All pretty much gone now. Along with a lot of the fish.
What Nick fails to mention, in Nick's mention-failing way, is that, in many places, fish populations are making a comeback.
Now we have plans for a 300,000-square-foot bait shop at the Mall of America and a limit of six walleyes, except where the limit is four, or two.
Anyone see a connection?
Just you, Nick. Just you.
You've heard of Big Tobacco. Now we have Big Bait, a Missouri-based big box sporting goods outfit called Bass Pro Shops, which may provide the anchor (so to speak) of phase II of the mall. And when I say Big Bait, I am talking a bait shop as large as 200 average homes that is part of a chain that grosses $1.6 billion a year.

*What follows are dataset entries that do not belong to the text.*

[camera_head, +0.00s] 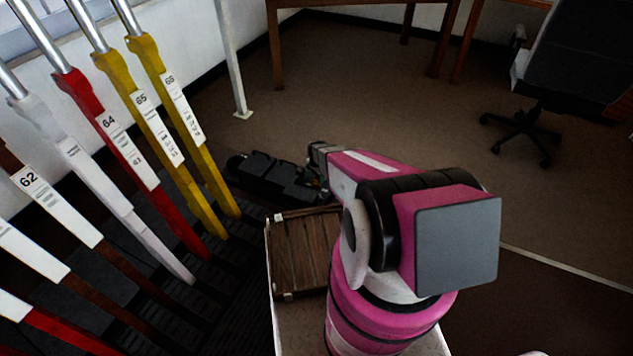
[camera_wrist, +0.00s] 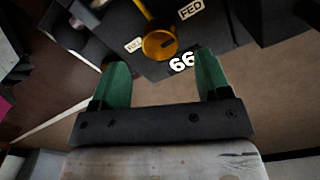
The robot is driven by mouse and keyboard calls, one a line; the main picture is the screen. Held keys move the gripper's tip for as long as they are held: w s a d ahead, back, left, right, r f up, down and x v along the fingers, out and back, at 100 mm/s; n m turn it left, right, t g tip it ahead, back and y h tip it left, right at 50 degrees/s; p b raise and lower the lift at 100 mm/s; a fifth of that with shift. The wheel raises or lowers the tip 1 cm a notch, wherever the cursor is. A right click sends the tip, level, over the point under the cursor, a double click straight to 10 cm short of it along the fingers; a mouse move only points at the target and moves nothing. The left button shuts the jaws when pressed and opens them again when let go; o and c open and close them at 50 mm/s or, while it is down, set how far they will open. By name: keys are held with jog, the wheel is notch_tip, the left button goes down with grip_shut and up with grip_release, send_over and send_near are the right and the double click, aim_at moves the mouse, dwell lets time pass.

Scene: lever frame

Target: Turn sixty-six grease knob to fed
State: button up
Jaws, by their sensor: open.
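In the wrist view a round yellow knob (camera_wrist: 159,45) with a dark mark across its face sits on a dark box. A white "66" (camera_wrist: 182,63) is printed beside it. A "FED" label (camera_wrist: 190,9) is at its upper right, and another small label (camera_wrist: 133,44), too small to read, is at its left. My gripper (camera_wrist: 157,80) is open, with its two green fingers apart and nothing between them. The knob lies beyond the fingertips, roughly centred between them. In the head view my arm hides the gripper and the knob.
Numbered levers stand at the left, including yellow lever 66 (camera_head: 182,110), yellow 65 (camera_head: 155,125) and red 64 (camera_head: 120,145). Black equipment (camera_head: 272,175) lies on the floor beyond them. A wooden slatted crate (camera_head: 300,252) is beside my arm. An office chair (camera_head: 570,75) stands at upper right; brown floor is open between.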

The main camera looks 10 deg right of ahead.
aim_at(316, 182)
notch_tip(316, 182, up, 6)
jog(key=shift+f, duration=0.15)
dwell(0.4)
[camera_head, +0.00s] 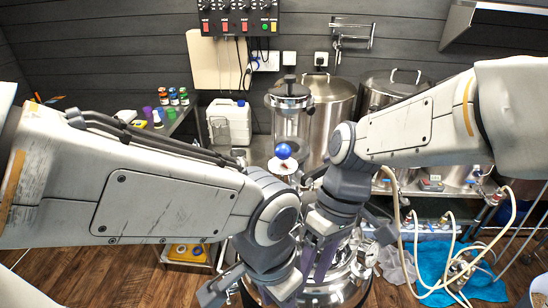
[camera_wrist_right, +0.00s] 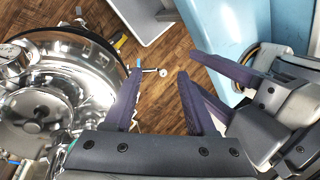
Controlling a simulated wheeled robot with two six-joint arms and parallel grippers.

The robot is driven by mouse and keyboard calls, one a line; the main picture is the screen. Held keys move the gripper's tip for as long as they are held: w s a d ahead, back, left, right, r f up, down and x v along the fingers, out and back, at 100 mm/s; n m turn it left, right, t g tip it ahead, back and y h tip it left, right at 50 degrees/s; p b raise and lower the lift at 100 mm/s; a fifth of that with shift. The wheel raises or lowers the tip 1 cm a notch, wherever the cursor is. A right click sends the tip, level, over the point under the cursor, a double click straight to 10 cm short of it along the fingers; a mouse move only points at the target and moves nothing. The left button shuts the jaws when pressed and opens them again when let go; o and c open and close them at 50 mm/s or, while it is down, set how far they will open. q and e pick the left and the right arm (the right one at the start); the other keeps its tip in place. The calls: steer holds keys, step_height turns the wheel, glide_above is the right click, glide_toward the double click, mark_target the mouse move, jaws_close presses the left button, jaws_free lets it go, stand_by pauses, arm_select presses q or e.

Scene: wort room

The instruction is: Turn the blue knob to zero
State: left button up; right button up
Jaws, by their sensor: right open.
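A round blue knob (camera_head: 284,151) shows in the head view near the middle, above a pale disc and in front of a glass-walled vessel. I cannot read its setting or any zero mark. My right gripper (camera_head: 316,262) is below the knob, pointing down near a shiny steel vessel and apart from the knob. The right wrist view shows its purple fingers (camera_wrist_right: 160,73) spread with nothing held. The knob is not seen in the right wrist view.
A shiny round vessel (camera_wrist_right: 45,95) stands close to my right gripper. A small metal handle (camera_wrist_right: 150,70) shows beyond the fingertips. Steel pots (camera_head: 328,105), a white canister (camera_head: 228,122) and a switch panel (camera_head: 238,18) are behind. Hoses (camera_head: 400,235) hang at right.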

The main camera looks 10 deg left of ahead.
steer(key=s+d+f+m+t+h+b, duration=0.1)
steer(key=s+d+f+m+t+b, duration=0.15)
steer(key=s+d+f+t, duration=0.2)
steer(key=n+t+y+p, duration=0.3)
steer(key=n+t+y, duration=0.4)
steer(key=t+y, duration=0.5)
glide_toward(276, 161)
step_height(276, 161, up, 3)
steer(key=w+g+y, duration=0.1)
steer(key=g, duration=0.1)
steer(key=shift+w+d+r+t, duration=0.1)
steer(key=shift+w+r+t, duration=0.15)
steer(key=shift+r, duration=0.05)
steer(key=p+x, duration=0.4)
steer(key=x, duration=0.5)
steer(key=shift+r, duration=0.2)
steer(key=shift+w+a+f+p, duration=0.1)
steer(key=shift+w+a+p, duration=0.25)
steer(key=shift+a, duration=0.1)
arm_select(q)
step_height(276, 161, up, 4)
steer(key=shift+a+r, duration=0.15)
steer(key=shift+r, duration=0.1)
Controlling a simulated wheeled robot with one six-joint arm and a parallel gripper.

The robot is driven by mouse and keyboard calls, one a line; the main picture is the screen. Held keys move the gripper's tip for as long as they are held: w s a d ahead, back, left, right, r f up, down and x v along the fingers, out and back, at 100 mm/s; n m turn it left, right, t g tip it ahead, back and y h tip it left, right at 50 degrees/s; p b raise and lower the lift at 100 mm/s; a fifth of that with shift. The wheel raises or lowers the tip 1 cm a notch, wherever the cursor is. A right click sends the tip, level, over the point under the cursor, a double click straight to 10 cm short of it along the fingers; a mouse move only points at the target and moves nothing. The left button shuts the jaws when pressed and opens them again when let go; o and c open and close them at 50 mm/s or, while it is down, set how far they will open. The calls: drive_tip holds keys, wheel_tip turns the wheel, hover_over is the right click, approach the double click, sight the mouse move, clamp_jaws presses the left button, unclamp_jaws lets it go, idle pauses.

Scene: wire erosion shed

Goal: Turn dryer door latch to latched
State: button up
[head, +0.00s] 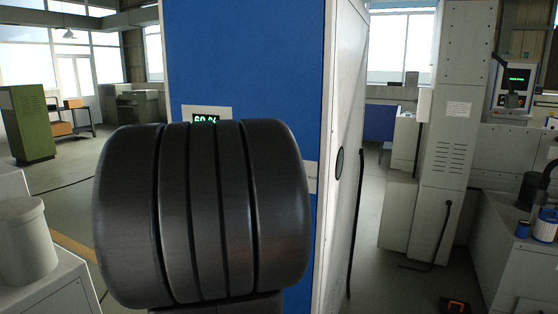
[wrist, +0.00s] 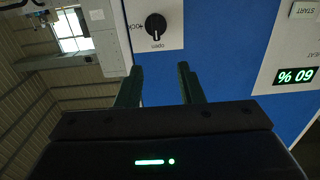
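The dryer is the tall blue cabinet (head: 265,60) with a white side, in the middle of the head view. Its latch is a round black knob (wrist: 155,26) on a white plate (wrist: 172,10) at the top of the wrist view, which looks upside down. Small words by the knob seem to read OPEN and LOCK; a light mark on it appears to point to OPEN. My gripper (wrist: 158,70) is open and empty, its two dark fingers apart, just short of the knob in the picture. My arm hides the latch and gripper in the head view.
A panel with a green 60 % display (wrist: 297,76) and a START label is right of the latch in the wrist view. A grey-white machine column (head: 450,140) stands to the right in the head view. A white container (head: 24,240) stands at left.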

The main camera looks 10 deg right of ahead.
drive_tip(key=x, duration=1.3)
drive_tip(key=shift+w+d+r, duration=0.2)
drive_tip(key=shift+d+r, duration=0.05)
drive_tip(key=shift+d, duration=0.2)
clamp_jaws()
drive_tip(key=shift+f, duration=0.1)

They make money. They're EEEEEEEEEEIVLEEEEEE! By the way, there are major differences between a fishing pro shop and a bait shop. Ten points to those of you who can name five.
That is a lot of fatheads. And I don't just mean a variety of minnows.
If anyone can speak with authority about fatheads, it would be Nick Coleman.
A super-sized outdoors store is nothing new, of course. It's been almost eight years since Nebraska-based Cabela's moved into Minnesota with a 150,000-square-foot store in Owatonna.
Which, of course, begs the question: what the hell is he moaning about this one for? If Cabela's has been in Minnesota for eight years, and has been by all appearances a great success, what is this fathead complaining about?
Cabela has stores in East Grand Forks and Rogers, now, too. I visited the Owatonna store when it opened and found it very interesting, like visiting a religious shrine from a religion that was not mine.
Nick's idea of a cool store is an outlet that specializes in pictures of people scowling and looking displeased. I imagine that's kind of what his house probably looks like.
Don't worry. I am not going to go all vegan on you. I eat meat, I love walleye and I have shot a few whitetails who didn't know the password.
You go, girlfriend! *snap, snap*
But Cabela's was too much for me: There were so many dead animals on the walls that I kept my voice down and walked softly, as if I were in a temple of Thanatos, the god of death. To be complete, the place just needed a few human heads.
I wonder if Nick has ever visited a natural history museum in his life. Or, hell, the Minnesota Science Museum alone has more stuffed animals on display than Cabelas. I wonder if Nick walks with solemnity when he walks through those exhibits.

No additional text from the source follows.